Rupanya banyak pelaku bisnis yang mulai mencemaskan turunnya loyalitas pelanggan, yang pada ujungnya akan mengarah ke salah satu dari dua hal berikut:
A) Anda kehilangan pelanggan karena mereka memutuskan untuk berpaling kepada kompetitor, atau
B) Pelanggan tersebut tetap memilih Anda, namun Anda harus senantiasa overservice dan pada saat yang sama underpaid karena selalu ditekan untuk memberikan harga termurah dan dibanding-bandingkan (bahkan diancam) dengan price list pesaing Anda.
Ya atau ya??
Saya baru saja selesai membaca dan meletakkan majalah Fortune edisi awal Desember 2011 di meja ruang keluarga ketika teringat pertanyaan dan kecemasan para klien saya tersebut. Kebetulan sampul muka dan berita utamanya adalah tentang Howard Schultz, CEO Starbucks, yang terpilih sebagai The 2011 Business Person of The Year oleh majalah tersebut.
Saya tidak akan menceritakan ulang tentang sepak terjang Mr. Schultz dan kedigdayaan Starbucks Coffee Company di artikel kali ini. Toh sudah terlalu banyak tulisan tentang figur mereka yang bisa Anda dapatkan dari berbagai sumber. (Salah satu rekomendasi saya adalah buku berjudul Onward, sebuah memoir yang ditulis langsung oleh Howard Schultz tentang keberhasilan Starbucks lepas dari belenggu krisis bisnis 2008 dan melesat kembali ke puncak hanya dalam waktu kurang dari 3 tahun).
Namun saya ingin mendiskusikan beberapa business wisdom yang telah berhasil mendongkrak kinerja Starbucks dan menjadikan perusahaan tersebut tetap sebagai pilihan utama pelanggan, meskipun mereka menjual dengan harga premium di tengah-tengah maraknya persaingan kedai kopi yang menjamur belakangan ini.
Howard Schultz, CEO, Starbucks |
Tapi, kalau kita cermati, lebih lanjut, nyata lah bahwa pernyataan sang CEO tersebut benar adanya, dan telah menjadi sebuah culture bagi seluruh karyawan Starbucks (yang dengan bangga mereka sebut sebagai "partner") di seluruh dunia, bahwa Starbucks tidak (hanya) menjual kopi, melainkan:
1. Trust
Menurut Mr. Schultz, inilah single factor yang akhirnya merubah para pembeli mereka menjadi pelanggan fanatik. Ya, para penikmat kopi ini percaya sepenuh hati bahwa Starbucks mencurahkan segenap tenaga dan upaya mereka untuk menyediakan hanya kopi terbaik bagi pelanggannya.

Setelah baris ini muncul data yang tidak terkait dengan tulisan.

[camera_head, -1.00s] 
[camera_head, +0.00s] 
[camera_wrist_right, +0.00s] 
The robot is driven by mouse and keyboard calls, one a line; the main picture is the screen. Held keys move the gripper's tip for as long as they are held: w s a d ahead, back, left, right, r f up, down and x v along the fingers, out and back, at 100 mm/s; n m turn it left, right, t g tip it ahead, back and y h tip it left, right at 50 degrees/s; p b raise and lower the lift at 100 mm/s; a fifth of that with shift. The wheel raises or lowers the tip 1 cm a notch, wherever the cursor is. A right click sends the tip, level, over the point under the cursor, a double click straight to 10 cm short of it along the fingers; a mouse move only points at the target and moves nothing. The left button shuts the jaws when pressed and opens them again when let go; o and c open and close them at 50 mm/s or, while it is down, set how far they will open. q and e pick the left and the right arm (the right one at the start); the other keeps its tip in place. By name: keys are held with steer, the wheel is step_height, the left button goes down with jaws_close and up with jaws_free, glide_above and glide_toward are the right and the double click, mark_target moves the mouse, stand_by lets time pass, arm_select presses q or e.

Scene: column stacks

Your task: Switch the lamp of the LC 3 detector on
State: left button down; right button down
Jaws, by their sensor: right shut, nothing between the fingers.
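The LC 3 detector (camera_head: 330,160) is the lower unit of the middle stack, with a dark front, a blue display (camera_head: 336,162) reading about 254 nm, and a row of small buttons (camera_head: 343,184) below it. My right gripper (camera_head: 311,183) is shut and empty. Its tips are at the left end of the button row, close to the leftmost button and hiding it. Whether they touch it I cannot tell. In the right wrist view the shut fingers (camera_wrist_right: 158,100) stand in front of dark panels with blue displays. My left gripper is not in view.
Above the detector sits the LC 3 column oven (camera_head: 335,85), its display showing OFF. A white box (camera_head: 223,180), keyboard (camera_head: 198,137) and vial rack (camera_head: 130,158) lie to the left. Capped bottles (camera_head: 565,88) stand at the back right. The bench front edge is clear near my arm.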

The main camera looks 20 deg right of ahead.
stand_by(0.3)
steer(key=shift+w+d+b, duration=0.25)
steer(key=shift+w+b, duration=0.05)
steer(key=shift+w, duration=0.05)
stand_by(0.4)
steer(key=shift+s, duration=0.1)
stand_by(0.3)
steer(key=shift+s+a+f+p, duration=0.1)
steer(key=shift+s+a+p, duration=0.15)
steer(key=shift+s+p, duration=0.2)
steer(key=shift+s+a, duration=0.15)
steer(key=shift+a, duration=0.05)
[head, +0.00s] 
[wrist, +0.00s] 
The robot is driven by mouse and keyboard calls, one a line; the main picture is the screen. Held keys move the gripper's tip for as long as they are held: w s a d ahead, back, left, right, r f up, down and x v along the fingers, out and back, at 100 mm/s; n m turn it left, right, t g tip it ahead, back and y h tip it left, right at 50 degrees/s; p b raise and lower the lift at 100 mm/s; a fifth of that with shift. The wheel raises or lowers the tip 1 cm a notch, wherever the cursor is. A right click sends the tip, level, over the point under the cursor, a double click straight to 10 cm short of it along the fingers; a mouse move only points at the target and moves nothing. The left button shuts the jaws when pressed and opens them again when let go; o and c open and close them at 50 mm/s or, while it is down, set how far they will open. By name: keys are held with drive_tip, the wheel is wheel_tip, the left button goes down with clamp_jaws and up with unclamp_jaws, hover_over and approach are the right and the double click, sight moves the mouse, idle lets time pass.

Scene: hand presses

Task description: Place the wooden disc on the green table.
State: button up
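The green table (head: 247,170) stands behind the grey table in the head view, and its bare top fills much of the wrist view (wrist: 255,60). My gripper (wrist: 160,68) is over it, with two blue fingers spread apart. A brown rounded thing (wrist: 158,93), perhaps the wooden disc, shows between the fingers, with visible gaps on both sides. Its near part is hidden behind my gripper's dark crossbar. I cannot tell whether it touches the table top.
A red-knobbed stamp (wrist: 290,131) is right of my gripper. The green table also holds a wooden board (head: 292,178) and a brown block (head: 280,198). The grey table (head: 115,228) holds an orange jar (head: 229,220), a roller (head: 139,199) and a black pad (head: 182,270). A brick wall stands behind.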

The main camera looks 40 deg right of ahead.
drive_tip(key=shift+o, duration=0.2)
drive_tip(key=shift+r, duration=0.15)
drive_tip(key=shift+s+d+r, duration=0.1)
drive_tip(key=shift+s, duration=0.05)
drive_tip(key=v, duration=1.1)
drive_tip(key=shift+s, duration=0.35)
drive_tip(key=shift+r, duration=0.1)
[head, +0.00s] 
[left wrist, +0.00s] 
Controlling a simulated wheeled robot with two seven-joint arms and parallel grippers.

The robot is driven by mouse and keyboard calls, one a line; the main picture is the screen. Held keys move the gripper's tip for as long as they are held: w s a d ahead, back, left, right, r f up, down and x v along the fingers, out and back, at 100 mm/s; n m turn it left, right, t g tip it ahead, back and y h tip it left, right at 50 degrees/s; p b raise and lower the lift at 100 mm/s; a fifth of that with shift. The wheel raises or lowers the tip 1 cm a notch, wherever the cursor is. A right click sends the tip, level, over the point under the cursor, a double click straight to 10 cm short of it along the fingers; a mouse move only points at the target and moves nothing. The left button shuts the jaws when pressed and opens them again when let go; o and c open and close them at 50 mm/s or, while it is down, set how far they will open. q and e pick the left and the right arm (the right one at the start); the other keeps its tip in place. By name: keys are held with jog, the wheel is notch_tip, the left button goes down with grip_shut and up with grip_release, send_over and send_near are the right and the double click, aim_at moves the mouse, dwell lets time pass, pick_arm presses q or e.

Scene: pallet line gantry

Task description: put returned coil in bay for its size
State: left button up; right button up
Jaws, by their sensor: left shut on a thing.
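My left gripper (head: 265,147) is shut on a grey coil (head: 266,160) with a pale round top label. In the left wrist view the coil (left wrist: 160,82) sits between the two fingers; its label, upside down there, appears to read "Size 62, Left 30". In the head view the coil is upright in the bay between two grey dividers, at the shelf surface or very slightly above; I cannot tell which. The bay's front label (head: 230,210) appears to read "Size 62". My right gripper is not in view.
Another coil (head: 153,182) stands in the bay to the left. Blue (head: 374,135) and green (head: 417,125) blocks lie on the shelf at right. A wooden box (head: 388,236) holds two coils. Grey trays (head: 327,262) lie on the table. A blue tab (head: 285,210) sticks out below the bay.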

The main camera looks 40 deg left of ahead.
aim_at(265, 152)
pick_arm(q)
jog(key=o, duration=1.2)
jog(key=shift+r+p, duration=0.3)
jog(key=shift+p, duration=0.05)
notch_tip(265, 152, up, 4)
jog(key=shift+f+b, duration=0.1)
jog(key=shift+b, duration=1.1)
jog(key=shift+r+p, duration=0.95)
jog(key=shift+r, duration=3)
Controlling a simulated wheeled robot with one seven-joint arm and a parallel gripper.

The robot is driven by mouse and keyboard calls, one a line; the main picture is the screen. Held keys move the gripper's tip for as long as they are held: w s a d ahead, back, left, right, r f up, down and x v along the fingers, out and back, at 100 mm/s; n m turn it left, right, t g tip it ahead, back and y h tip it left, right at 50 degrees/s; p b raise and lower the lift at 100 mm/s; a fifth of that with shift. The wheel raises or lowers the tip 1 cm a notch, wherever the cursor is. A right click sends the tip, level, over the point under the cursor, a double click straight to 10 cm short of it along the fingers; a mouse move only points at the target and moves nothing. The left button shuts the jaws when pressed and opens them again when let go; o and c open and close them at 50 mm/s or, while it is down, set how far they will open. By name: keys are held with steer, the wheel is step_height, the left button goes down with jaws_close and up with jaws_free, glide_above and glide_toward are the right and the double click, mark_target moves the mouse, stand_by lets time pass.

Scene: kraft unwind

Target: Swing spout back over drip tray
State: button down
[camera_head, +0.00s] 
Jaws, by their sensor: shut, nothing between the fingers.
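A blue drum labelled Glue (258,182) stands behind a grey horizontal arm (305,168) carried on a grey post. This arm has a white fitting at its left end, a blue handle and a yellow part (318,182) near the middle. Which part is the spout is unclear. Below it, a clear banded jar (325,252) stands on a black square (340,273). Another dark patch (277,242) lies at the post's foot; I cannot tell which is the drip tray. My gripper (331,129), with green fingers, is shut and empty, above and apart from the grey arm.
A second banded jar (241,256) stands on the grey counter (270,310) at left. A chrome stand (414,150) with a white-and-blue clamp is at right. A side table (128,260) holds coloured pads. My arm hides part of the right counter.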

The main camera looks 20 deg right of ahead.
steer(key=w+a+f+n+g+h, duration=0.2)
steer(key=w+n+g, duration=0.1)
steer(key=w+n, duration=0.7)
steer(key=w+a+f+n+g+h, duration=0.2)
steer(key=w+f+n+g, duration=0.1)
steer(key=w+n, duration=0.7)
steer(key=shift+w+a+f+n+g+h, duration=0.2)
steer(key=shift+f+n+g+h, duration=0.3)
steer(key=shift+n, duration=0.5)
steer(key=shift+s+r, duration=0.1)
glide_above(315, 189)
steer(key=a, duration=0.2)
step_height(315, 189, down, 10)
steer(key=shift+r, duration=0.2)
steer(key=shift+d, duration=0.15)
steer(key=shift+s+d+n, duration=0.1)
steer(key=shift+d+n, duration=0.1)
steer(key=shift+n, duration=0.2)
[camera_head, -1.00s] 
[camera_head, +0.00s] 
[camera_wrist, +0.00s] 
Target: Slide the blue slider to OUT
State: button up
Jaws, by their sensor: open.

Dan lebih jauh lagi, rasa saling percaya tersebut bukan hanya dibangun dengan para pelanggan, melainkan juga para supplier, termasuk para petani kopi di berbagai negara.
Hal ini akhirnya menjamin roda bisnis Starbucks senantiasa lancar berputar karena mampu mendapatkan pasokan bahan baku kualitas terbaik dengan kuantitas stabil setiap saat.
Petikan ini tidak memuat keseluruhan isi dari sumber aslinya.